» AIM OF THE EXERCISE: Can you return, unchanged, the lines from the one that contains "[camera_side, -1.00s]" to the last line, with the pictures left out?

» SUPPLIED MATERIAL:
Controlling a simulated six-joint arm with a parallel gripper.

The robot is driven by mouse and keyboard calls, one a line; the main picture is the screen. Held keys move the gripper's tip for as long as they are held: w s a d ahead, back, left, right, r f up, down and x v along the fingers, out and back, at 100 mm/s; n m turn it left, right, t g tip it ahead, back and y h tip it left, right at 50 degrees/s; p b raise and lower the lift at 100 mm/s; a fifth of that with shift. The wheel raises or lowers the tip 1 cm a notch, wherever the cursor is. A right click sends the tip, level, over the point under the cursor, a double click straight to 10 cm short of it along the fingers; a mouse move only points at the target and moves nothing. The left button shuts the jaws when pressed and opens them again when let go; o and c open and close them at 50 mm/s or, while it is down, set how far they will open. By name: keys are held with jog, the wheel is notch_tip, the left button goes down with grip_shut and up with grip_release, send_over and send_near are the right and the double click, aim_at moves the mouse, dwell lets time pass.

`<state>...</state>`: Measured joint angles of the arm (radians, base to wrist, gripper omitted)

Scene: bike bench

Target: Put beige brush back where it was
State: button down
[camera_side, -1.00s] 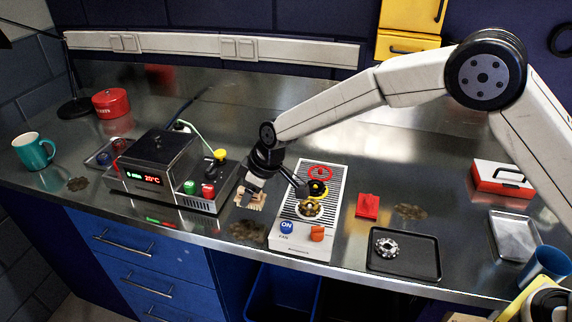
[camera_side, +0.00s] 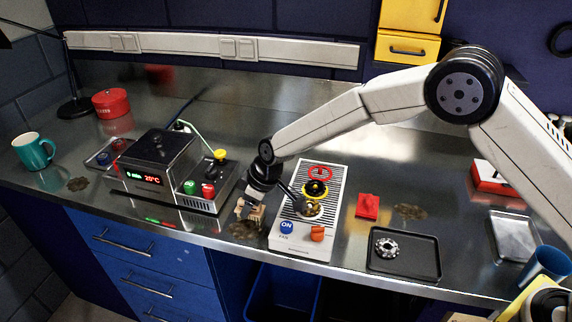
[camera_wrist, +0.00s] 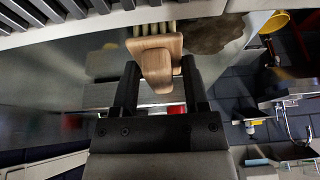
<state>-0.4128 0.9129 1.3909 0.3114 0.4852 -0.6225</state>
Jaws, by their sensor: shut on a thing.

» WRITTEN RESPONSE:
[camera_side, -1.00s] 
[camera_side, +0.00s] 
[camera_wrist, +0.00s] 
<state>-0.4128 0.9129 1.3909 0.3114 0.4852 -0.6225</state>
Jaws, by their sensor: shut on a thing.

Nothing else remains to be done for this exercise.